I detrattori parlano di “fannuloni”, ma la generazione che ha letteralmente invaso il Festival è invece ricca di cultura, curiosità e idee trasformative del passato, con un forte senso ecologista e la voglia di fare prima i poi i conti con chi ci vorrebbe riportare al medioevo e non rispetta le diversità e le esigenze di un pianeta oggi in fiamme. Anche quest’anno abbiamo potuto imparare molto da loro, dalle loro domande e dai loro sogni, che rappresentano (con buona pace dei Vannacci boys) il futuro di questo paese. Oggi per questi giovani c’è ben poco, ma siamo sicuri che sapranno costruirsi un futuro diverso.

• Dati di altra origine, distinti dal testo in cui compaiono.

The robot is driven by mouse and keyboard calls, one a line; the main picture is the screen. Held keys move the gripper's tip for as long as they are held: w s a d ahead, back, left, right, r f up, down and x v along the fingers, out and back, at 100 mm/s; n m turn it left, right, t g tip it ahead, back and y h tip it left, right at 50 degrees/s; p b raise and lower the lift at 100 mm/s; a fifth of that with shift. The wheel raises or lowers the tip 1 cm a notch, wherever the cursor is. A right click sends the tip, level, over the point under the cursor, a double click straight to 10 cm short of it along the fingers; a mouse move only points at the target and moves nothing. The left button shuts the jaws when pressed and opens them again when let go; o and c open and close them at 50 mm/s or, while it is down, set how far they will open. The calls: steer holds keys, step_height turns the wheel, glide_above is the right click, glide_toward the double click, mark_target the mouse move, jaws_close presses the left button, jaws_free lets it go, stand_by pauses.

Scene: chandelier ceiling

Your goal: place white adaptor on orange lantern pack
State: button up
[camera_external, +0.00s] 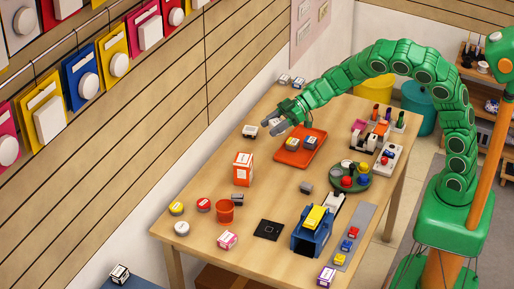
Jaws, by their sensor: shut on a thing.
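My gripper (276,126) is at the end of the green arm, above the back left part of the wooden table, left of the orange tray. It is shut on a small pale thing at its fingertips, which looks like the white adaptor (273,122). The fingers partly hide it, and its shape is hard to make out. The orange lantern pack (243,168), an upright orange and white box, stands on the table in front of the gripper and to its left.
A small white box (250,131) sits near the table's left edge. A green round tray (357,183), blue bin (307,240), orange cup (225,211) and black pad (269,230) stand farther forward. Bare wood surrounds the lantern pack.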

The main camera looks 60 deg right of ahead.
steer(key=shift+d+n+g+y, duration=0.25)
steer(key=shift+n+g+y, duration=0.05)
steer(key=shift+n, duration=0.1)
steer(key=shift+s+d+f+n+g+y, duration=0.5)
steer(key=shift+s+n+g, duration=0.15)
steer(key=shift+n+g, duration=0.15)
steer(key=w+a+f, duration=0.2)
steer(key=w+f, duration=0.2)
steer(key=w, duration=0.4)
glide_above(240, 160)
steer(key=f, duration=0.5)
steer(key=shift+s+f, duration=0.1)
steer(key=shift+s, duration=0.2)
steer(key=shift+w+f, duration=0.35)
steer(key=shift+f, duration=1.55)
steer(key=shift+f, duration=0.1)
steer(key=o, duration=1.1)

Questo Festival, così inviso dai poteri governativi, ogni anno diventa uno sfacciato terreno di contrapposizione: intimidazioni agli amministratori del territorio, minacce di vario tipo, diffide e ordinanze di “necessità e urgenza”, che oramai regolano la vivibilità di una buona frazione del territorio della Valle in maniera continuativa (anziché in modalità straordinaria) e che difettano evidentemente di legittimità. Quello dell’Alta Felicità si è trasformato con gli anni nel Festival più “controllato e verificato” di tutto il Piemonte e, con l’obiettivo di non farlo partire, è stato controllato centimetro per centimetro da varie commissioni e controlli a sorpresa. Ma, dopo che anche l’ultimo fornello è stato ispezionato, ci siamo sentiti dire, senza nostra sorpresa ovviamente, che era “tutto in regola”!

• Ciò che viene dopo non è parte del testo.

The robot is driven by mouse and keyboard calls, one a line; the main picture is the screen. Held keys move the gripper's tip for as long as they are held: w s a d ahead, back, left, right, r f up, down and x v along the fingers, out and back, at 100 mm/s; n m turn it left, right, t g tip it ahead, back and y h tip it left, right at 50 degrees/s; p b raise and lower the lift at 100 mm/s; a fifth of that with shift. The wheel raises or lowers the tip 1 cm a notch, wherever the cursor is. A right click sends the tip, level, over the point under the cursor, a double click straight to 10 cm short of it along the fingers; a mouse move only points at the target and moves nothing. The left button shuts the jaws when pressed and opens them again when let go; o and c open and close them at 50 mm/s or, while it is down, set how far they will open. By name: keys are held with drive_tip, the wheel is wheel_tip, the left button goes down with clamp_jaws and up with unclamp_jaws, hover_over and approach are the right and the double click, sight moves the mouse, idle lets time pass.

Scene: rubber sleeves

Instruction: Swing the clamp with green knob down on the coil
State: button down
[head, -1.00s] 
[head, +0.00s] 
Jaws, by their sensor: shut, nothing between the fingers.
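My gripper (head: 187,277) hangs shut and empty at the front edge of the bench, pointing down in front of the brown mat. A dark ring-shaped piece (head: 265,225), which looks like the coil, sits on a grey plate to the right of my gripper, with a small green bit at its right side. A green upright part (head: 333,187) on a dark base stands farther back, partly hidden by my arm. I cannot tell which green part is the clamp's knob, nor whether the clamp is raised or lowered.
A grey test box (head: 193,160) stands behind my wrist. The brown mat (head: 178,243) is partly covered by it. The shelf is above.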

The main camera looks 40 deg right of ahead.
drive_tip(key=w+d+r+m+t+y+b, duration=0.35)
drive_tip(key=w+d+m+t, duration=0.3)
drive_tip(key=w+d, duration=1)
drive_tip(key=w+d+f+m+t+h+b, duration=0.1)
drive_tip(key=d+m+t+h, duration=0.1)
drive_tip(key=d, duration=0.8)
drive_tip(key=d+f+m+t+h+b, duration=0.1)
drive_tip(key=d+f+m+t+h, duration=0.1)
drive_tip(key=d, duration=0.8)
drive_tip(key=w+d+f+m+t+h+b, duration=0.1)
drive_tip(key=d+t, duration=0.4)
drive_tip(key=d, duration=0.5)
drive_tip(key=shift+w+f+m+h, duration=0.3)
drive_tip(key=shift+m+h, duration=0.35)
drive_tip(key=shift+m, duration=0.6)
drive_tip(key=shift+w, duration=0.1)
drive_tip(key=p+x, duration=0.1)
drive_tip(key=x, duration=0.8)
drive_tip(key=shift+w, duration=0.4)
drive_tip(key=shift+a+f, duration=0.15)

Si è discusso di politica, nazionale ed internazionale. Guerra, Palestina, estrattivismo e depauperamento dei territori, vertenze lavorative, migrazioni e sfruttamenti, discriminazioni sui corpi e di genere, decreto sicurezza e spinte autoritarie sono solo alcuni dei temi trattati nei vari tavoli di discussioni, decine di libri e dossier presentati, spettacoli teatrali e assemblee di movimento, insomma, il Festival si è confermato un luogo di stimolante discussione e di creazione di orizzonti futuri.
La manifestazione organizzata dal Movimento No Tav nei giorni del Festival ha visto una partecipazione straripante di almeno 10000 persone che, divise in due cortei, hanno raggiunto i luoghi della devastazione. Tutti e tutte hanno potuto vedere con i loro occhi l’offesa alla natura e al buon senso comune, la militarizzazione di aree del territorio trasformate in zone strategico nazionali e di fatto sottratte alla popolazione e destinate alla distruzione. Non ci sono altri termini per definire lo scempio in corso, ora che continuano le opere propedeutiche e il tunnel di base non è ancora stato costruito. L’Europa sta tagliando i fondi, i costi previsti lievitano a dismisura, ma sappiamo bene che l’assennatezza non è un qualcosa a cui possiamo appellarci in questa storia, se fosse stato possibile la questione si sarebbe chiusa molti anni fa.
E invece dopo 30 anni siamo ancora qui, generazione dopo generazione, a sfidare l’emblema di un capitalismo distruttivo, fuori tempo massimo, insulto alle reali esigenze della società, dei territori e del pianeta. Noi che in maniera ostinata proseguiamo a lottare, continuiamo a non vedere un’alternativa alla cancellazione di quest’opera inutile e dannosa. A prescindere da quale sia il prezzo, noi non molleremo mai!
Avanti No Tav!
(foto copertina D.Fulchieri, foto galleria MLBariona)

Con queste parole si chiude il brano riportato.